Friday, January 9, 2015

All the Difference for Your Day

Day’s end brings even a cursory review. We all do it. It’s been a great day, an average day, or a woeful day – and all manner of day in between.
I have often found myself perplexed at the end of those woeful days. Why did everything turn bad? Why did the circumstances run the way they did? What can I do tomorrow to learn from today in making for a better tomorrow?
Now, here is a fact we can work with!
Either you run the day, or the day runs you.
— Jim Rohn
If we wrestle awhile with the above quote, agreeing that the limit or extent of ‘running our day’ is simply making plans for the day and good decisions, then we can see the way to make the best of our day.
But if we allow the day to just run itself we find that things happen to us – some good, some bad – and we are listless in response.
All this speaks to the quality of diligence.
If we run the day we have chosen to be industrious, and, at best, we are fluid and agile. At worst, we get frustrated. We need to shift our plans to cater for the changes in our circumstances.
At best, when we let the day happen to us, we are at leisure. At worst, we waste our day. Of course, some days should run themselves, but real leisure is especially good when we run the day. If we are working, we would be unwise to let things just happen. We are paid to do a job.
All the difference is made to our day when we make the decision to plan it and then have the courage to do all we can with it.
One day spent is one day we don’t get back. It’s gone.
Then, God, in his grace, gives another, and then another, until they’re all gone.

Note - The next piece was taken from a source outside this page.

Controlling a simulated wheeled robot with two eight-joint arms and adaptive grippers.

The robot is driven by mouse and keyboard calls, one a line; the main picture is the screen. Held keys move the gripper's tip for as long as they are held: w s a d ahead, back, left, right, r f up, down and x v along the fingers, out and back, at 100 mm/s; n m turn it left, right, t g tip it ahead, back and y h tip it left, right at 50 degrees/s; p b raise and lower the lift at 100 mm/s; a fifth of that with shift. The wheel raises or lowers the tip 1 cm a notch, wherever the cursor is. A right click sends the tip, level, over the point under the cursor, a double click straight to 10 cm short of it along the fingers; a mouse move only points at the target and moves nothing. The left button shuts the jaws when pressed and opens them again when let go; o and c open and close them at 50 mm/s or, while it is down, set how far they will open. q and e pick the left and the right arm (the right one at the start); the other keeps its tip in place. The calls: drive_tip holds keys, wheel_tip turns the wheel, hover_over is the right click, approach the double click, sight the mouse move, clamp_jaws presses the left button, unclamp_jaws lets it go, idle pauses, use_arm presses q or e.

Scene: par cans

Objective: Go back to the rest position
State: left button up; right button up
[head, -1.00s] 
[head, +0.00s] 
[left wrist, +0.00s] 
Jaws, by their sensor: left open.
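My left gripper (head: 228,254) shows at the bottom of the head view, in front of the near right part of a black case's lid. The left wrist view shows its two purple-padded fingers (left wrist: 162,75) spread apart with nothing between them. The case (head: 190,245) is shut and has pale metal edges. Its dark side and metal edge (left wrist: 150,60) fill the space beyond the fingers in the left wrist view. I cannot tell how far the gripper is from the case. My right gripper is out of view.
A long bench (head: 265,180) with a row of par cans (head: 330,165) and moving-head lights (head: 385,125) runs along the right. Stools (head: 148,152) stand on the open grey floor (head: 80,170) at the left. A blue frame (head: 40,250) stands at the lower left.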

The great thing about a great day is, at its end, we want another one. The more satisfying our days get, the more we imagine how we can improve our living experience.
The day is full of possibility. It’s ripe with opportunity. Each day is special in its time. It all depends on what we are to make of it.
When we have learned that we have control over what our day becomes, we are then motivated to make the most of it.
© 2015 S. J. Wickham.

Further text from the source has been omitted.